Nicolas Peyrac, "je me suis enfin trouvé"
Il nous semblait so far away de nous et pourtant, à l’écoute de son dernier album Case Départ, Nicolas Peyrac et ses plus de trente années de carrière au compteur, n’a jamais été aussi proche.
En dépit d’un parcours artistique chaotique dû aux bouleversements de l’industrie discographique qui ne l’a cependant pas empêché de continuer à écrire mais dont les albums n’ont pas embrassé le succès qu’ils auraient mérité, Nicolas Peyrac n’a rien perdu de sa superbe et de sa verve sensible, intelligente, lucide et surtout tolérante.
De So far away from L.A. à Case départ d’aujourd’hui, il n’a de cesse de chroniquer en chansons son chemin d’homme avec, en filigrane, le désir d’aller plus loin que son image de gentil chanteur, de variéteux en mineur.

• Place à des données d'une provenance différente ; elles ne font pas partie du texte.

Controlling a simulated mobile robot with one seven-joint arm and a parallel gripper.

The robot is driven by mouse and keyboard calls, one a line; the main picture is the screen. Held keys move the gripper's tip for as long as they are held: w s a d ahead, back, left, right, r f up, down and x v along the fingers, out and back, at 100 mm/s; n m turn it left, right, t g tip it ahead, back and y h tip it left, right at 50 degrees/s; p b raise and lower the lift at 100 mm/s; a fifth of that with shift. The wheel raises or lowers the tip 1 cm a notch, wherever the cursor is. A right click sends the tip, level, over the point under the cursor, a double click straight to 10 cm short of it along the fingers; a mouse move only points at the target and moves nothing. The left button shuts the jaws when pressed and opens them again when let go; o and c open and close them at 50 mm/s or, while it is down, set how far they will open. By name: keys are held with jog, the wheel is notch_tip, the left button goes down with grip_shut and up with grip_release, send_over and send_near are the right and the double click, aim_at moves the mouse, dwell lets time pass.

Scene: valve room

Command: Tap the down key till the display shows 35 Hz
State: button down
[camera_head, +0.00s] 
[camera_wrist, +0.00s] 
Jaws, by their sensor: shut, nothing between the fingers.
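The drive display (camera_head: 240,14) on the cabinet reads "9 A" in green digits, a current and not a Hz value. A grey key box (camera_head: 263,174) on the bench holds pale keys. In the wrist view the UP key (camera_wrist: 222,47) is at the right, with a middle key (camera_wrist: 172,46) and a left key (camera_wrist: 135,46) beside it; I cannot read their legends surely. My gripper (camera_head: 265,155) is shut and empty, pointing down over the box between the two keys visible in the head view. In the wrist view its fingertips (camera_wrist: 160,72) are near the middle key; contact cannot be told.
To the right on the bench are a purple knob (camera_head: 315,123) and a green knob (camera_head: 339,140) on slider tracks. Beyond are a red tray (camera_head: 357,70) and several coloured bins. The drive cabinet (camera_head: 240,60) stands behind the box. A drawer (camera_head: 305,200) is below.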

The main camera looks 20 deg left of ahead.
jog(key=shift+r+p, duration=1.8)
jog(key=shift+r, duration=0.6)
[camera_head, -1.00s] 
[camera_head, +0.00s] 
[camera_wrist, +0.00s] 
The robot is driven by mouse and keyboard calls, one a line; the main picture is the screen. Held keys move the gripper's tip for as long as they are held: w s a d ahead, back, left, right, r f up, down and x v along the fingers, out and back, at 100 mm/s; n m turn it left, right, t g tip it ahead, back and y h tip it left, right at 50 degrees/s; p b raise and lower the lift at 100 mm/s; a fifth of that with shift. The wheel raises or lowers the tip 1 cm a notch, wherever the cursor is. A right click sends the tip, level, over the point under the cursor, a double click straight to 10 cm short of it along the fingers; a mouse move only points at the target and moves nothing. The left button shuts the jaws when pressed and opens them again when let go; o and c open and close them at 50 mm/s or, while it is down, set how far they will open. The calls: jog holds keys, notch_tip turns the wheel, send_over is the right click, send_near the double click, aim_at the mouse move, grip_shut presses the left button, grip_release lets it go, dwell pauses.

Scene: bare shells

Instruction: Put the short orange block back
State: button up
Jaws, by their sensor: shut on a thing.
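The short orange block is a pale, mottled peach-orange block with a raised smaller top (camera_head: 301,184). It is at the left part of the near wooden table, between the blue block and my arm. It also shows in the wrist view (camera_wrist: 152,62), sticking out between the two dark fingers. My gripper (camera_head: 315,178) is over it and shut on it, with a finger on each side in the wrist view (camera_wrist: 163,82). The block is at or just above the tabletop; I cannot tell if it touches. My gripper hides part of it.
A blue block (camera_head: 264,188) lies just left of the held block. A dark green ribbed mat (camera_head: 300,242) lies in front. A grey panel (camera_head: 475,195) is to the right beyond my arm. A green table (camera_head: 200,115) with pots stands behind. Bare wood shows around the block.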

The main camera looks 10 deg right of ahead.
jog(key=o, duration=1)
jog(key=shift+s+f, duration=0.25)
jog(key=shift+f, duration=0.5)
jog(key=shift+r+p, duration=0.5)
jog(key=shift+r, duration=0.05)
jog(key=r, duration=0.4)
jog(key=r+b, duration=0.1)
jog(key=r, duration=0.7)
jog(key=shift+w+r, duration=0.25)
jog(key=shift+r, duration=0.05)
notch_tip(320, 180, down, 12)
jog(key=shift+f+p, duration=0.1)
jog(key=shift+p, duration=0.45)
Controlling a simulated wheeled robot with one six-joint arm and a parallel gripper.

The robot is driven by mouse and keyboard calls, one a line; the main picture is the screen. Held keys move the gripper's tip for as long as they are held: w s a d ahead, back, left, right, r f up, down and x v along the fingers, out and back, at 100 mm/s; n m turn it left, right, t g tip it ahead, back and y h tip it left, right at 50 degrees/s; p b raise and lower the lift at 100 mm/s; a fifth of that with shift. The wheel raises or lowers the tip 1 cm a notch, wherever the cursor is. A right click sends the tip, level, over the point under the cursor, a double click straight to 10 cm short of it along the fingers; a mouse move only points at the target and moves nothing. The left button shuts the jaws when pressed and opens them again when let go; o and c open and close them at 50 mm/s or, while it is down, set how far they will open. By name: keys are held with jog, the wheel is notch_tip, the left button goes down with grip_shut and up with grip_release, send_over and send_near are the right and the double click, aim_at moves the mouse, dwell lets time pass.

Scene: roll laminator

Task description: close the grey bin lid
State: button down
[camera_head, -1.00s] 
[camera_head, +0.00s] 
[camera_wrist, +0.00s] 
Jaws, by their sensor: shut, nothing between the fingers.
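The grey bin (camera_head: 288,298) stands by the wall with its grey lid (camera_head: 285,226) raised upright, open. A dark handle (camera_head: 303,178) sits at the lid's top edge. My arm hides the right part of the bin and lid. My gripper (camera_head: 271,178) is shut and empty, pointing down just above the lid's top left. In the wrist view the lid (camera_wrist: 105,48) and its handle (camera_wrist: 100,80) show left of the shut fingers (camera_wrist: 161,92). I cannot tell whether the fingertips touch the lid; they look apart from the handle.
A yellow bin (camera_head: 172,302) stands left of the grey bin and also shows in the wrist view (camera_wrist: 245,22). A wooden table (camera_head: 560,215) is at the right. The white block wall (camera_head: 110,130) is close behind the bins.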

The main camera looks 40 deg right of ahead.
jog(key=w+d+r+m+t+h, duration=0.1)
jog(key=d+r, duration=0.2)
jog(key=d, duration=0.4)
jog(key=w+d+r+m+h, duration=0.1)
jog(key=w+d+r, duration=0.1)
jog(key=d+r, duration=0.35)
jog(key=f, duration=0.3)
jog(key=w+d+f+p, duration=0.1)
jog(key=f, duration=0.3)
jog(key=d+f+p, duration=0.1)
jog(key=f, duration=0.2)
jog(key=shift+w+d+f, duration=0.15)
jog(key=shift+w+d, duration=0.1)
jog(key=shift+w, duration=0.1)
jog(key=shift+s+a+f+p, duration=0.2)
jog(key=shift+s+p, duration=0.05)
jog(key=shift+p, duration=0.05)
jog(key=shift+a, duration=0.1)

Un Peyrac libre, plus interrogateur et profond que séducteur, retrouvant, dans ce nouvel opus, la verve acoustique des guitares de ses débuts qui l’ont fait connaître, alors qu’il revient en France, dans la maison de son enfance, après avoir vécu quinze ans à Montréal. Un retour aux sources qui n’a jamais autant nourri son flot.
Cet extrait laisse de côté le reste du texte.